_EXERCISE DETAILS_: Omit all images, then return the remaining material exactly as it stands.
--- start of INFORMATION SHOWN ---
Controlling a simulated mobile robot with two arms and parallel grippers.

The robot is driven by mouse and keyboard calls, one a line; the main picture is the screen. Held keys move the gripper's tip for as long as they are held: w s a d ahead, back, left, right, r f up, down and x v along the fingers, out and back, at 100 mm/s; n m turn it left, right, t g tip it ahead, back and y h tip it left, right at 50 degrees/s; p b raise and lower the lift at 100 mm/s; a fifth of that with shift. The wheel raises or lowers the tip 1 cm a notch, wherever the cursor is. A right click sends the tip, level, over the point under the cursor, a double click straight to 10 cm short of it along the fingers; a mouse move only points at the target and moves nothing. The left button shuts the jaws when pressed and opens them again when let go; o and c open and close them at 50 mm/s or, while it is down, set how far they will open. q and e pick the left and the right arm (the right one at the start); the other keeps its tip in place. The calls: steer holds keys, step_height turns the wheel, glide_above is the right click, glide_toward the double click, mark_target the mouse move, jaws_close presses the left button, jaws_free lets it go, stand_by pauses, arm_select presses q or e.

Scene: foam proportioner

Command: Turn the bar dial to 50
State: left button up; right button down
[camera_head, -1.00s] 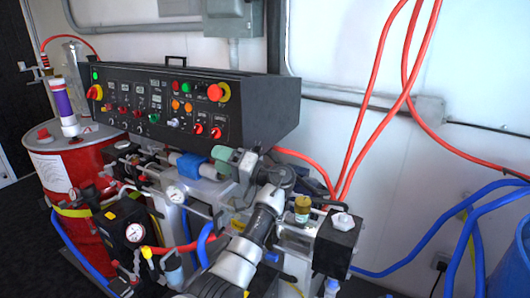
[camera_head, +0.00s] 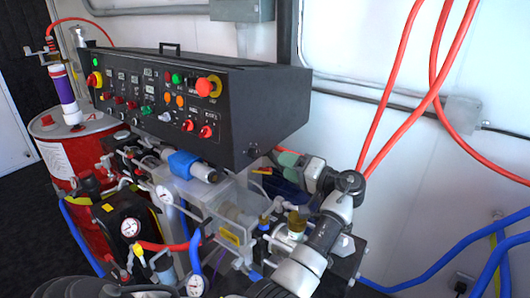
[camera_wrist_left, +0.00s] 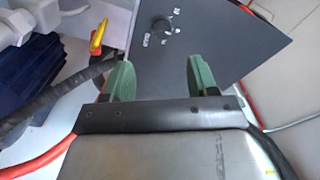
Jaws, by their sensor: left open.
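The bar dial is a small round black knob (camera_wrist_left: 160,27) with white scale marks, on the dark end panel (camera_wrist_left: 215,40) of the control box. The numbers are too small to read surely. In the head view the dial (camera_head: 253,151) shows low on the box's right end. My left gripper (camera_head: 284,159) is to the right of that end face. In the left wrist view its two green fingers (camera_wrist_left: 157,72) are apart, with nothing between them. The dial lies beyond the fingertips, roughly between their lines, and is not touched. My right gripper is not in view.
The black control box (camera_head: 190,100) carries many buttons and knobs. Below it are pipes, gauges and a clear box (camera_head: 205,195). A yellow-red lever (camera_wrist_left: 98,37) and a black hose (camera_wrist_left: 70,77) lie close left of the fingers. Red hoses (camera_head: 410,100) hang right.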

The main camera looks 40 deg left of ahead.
--- end of INFORMATION SHOWN ---
_OUTPUT_:
Controlling a simulated mobile robot with two arms and parallel grippers.

The robot is driven by mouse and keyboard calls, one a line; the main picture is the screen. Held keys move the gripper's tip for as long as they are held: w s a d ahead, back, left, right, r f up, down and x v along the fingers, out and back, at 100 mm/s; n m turn it left, right, t g tip it ahead, back and y h tip it left, right at 50 degrees/s; p b raise and lower the lift at 100 mm/s; a fifth of that with shift. The wheel raises or lowers the tip 1 cm a notch, wherever the cursor is. A right click sends the tip, level, over the point under the cursor, a double click straight to 10 cm short of it along the fingers; a mouse move only points at the target and moves nothing. The left button shuts the jaws when pressed and opens them again when let go; o and c open and close them at 50 mm/s or, while it is down, set how far they will open. q and e pick the left and the right arm (the right one at the start); the other keeps its tip in place. The calls: steer holds keys, step_height turns the wheel, glide_above is the right click, glide_toward the double click, mark_target the mouse move, jaws_close presses the left button, jaws_free lets it go, stand_by pauses, arm_select presses q or e.

Scene: foam proportioner

Command: Turn the bar dial to 50
State: left button up; right button down
[camera_head, -1.00s] 
[camera_head, +0.00s] 
[camera_wrist_left, +0.00s] 
Jaws, by their sensor: left open.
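The bar dial is a small round black knob (camera_wrist_left: 160,27) with white scale marks, on the dark end panel (camera_wrist_left: 215,40) of the control box. The numbers are too small to read surely. In the head view the dial (camera_head: 253,151) shows low on the box's right end. My left gripper (camera_head: 284,159) is to the right of that end face. In the left wrist view its two green fingers (camera_wrist_left: 157,72) are apart, with nothing between them. The dial lies beyond the fingertips, roughly between their lines, and is not touched. My right gripper is not in view.
The black control box (camera_head: 190,100) carries many buttons and knobs. Below it are pipes, gauges and a clear box (camera_head: 205,195). A yellow-red lever (camera_wrist_left: 98,37) and a black hose (camera_wrist_left: 70,77) lie close left of the fingers. Red hoses (camera_head: 410,100) hang right.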

The main camera looks 40 deg left of ahead.

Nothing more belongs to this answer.